Begin Exercise materials

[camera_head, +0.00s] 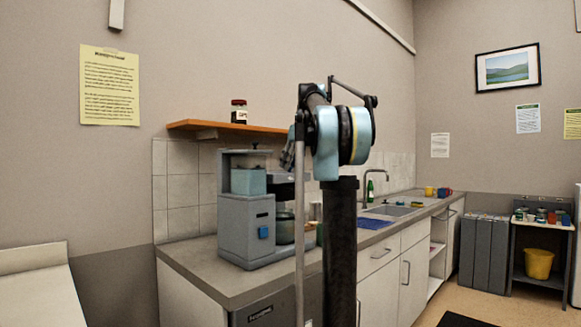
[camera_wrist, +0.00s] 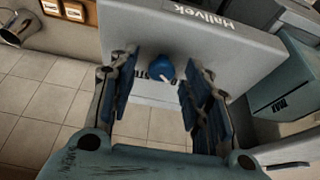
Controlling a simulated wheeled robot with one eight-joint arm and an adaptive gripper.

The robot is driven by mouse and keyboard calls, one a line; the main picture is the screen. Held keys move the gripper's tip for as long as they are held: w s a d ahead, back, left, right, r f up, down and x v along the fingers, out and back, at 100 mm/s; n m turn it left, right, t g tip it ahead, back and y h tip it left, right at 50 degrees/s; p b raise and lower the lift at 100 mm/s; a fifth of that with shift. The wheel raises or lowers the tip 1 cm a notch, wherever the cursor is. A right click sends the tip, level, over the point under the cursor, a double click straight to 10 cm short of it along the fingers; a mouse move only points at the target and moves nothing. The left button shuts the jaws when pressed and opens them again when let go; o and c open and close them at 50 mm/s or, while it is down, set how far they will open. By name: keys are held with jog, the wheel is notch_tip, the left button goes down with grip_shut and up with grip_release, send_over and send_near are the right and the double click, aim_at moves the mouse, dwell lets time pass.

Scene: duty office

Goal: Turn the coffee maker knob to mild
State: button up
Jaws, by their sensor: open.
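The grey coffee maker (camera_head: 246,232) stands on the counter in the head view. In the wrist view its pale grey panel (camera_wrist: 235,48) shows upside-down lettering. A round blue knob (camera_wrist: 161,66) with a white pointer sits on that panel; dark print beside it is partly hidden and I cannot read the setting. My gripper (camera_wrist: 161,72) is open, with one dark finger on each side of the knob in the picture. The knob appears between the fingers and I see no contact. In the head view my arm covers part of the coffee maker, and the fingers cannot be made out.
The counter (camera_head: 205,273) runs right to a sink (camera_head: 389,210) and a blue mat (camera_head: 374,223). A wooden shelf (camera_head: 219,131) with a jar (camera_head: 239,111) hangs above the coffee maker. A metal jug (camera_wrist: 18,30) shows top left in the wrist view.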

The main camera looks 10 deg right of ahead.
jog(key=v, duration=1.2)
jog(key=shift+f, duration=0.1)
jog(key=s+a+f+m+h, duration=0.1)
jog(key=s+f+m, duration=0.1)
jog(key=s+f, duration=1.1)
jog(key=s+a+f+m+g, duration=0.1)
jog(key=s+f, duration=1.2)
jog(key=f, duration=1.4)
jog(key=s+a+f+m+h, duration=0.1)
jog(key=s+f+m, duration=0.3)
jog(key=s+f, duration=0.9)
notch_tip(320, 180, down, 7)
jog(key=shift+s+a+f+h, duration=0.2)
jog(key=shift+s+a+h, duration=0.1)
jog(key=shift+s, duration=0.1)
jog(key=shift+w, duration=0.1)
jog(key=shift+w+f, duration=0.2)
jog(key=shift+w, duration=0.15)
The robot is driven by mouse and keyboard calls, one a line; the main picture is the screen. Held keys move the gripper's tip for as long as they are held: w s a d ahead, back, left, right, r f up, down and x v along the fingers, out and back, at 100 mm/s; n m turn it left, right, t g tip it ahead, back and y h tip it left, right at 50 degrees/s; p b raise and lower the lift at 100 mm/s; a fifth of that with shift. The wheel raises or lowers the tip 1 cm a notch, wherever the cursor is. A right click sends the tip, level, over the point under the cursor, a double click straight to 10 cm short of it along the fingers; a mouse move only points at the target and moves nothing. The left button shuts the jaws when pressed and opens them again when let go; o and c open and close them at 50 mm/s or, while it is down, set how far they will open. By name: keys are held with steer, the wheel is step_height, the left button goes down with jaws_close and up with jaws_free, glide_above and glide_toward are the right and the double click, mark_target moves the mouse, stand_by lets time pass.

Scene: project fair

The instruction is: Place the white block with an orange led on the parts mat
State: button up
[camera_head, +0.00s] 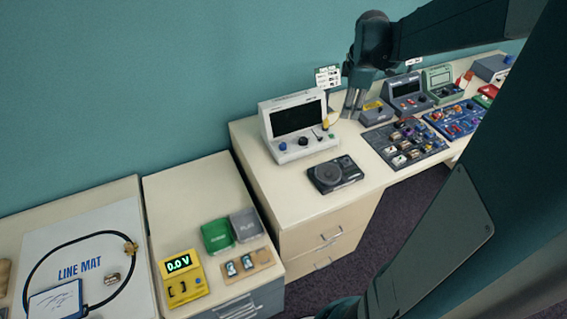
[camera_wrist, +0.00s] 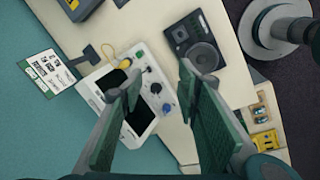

End Exercise materials

◆ Request ◆
Extract from the data every line where "Scene" shows up.

◆ In response ◆
Scene: duty office
Scene: project fair

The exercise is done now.